Gallimard ne reste cependant toutefois pas inerte. Le sulfureux roman est temporairement retirée des étals de libraires, avant d'y reparaître sous une forme étonnante: enrobé dans un sachet de cellophane. A l'intérieur, on découvre, en plus du roman, un avertissement:

"Rose bonbon est une oeuvre de fiction. Aucun rapprochement ne peut être fait entre le monologue d'un pédophile imaginaire et une apologie de la pédophilie. C'est au lecteur de se faire une opinion sur ce livre, d'en conseiller ou d'en déconseiller la lecture, de l'aimer, de le détester, en toute liberté."

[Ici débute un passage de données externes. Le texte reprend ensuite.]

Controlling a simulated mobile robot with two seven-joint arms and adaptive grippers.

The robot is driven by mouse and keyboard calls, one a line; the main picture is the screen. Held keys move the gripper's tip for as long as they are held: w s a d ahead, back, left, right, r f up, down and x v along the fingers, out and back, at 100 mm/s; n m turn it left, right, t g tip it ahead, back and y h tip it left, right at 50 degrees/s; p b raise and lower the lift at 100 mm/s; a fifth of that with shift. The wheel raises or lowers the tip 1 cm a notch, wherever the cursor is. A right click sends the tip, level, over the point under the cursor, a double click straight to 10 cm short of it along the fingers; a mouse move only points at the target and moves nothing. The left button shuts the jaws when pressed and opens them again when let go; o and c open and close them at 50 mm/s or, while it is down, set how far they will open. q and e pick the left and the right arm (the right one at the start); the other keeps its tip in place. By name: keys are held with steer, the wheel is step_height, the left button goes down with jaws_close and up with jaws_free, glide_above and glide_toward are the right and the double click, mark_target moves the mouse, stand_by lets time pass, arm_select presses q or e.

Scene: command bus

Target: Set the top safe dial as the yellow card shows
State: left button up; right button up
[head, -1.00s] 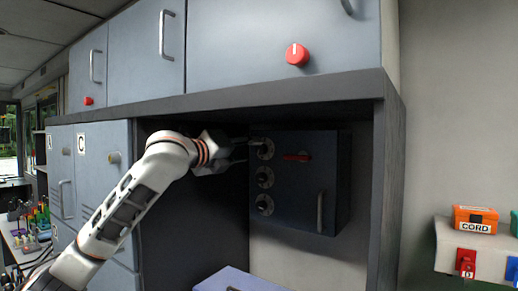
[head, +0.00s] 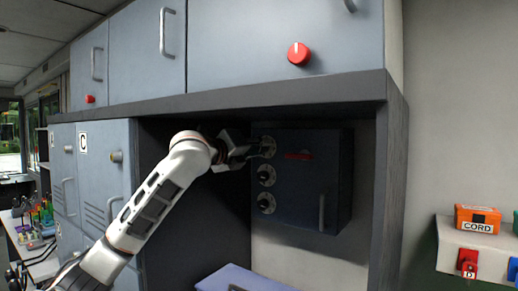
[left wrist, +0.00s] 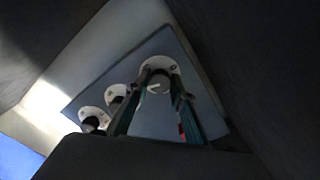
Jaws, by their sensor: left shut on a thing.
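The dark blue safe (head: 305,190) is fixed under the shelf. Its three round dials run in a column down the left of its front: the top dial (head: 268,147), the middle dial (head: 266,175) and the bottom dial (head: 266,203). My left gripper (head: 262,148) reaches in from the left and is shut on the top dial's knob. In the left wrist view, its two fingers stand on either side of the top dial (left wrist: 159,66). The fingers partly cover that dial, and its setting is too small to read. No yellow card shows. My right gripper is not in view.
A red lever (head: 298,155) and an upright grey handle (head: 321,212) are on the safe door. The shelf edge (head: 250,98) overhangs the safe. A blue box top (head: 245,279) is below. An orange CORD box (head: 478,218) stands at right.

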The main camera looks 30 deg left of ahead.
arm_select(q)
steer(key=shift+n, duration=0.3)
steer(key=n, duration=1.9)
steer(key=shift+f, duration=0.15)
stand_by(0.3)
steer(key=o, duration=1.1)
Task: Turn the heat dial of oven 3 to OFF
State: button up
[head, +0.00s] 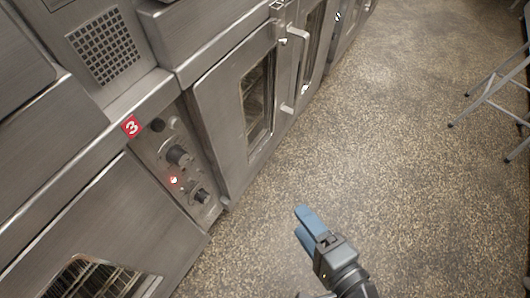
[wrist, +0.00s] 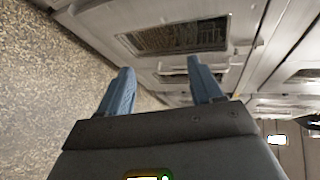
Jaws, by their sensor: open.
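A red label with a 3 (head: 131,126) marks oven 3 in the head view. Its control panel (head: 168,150) lies below and right of the label. The panel carries several dark knobs: an upper one (head: 157,124), a larger middle one (head: 178,155) and a lower one (head: 201,196). A red light (head: 173,180) glows between the middle and lower knobs. I cannot read the dial markings or tell which knob is the heat dial. My gripper (head: 303,222) has blue fingers and is over the floor, right of the panel and apart from it. In the wrist view the fingers (wrist: 158,85) are spread and empty.
An oven door with a window (head: 257,100) and a handle (head: 287,108) stands right of the panel. Another windowed oven (head: 100,280) is at lower left. The speckled floor (head: 370,130) is clear around my gripper. A metal-legged stand (head: 495,95) is at the far right.

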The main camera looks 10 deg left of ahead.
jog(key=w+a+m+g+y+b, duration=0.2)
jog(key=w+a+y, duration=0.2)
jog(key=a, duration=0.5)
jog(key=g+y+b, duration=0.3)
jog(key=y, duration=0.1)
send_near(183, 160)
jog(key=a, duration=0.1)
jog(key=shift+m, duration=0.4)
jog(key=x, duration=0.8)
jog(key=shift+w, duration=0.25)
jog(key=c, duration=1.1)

Sade emprisonné, mais pas pour ses livres

Enfin, un auteur, à la réputation littéraire très épicée, est célèbre pour les longs séjours qu'il a été contraint d'effectuer dans les prisons françaises: à Vincennes, à la Bastille puis plus tard dans l'asile de Charenton. On parle ici du marquis de Sade. Mais il semble que ses romans pornographiques et particulièrement éprouvants, comme Justine ou les malheurs de la vertu par exemple, ne l'aient pas envoyé directement dans les geôles. C'est d'abord à la demande de sa famille qu'il a été emprisonné, après que sa vie personnelle a été émaillée de plusieurs scandales, puis ses opinions politiques ont fait le reste.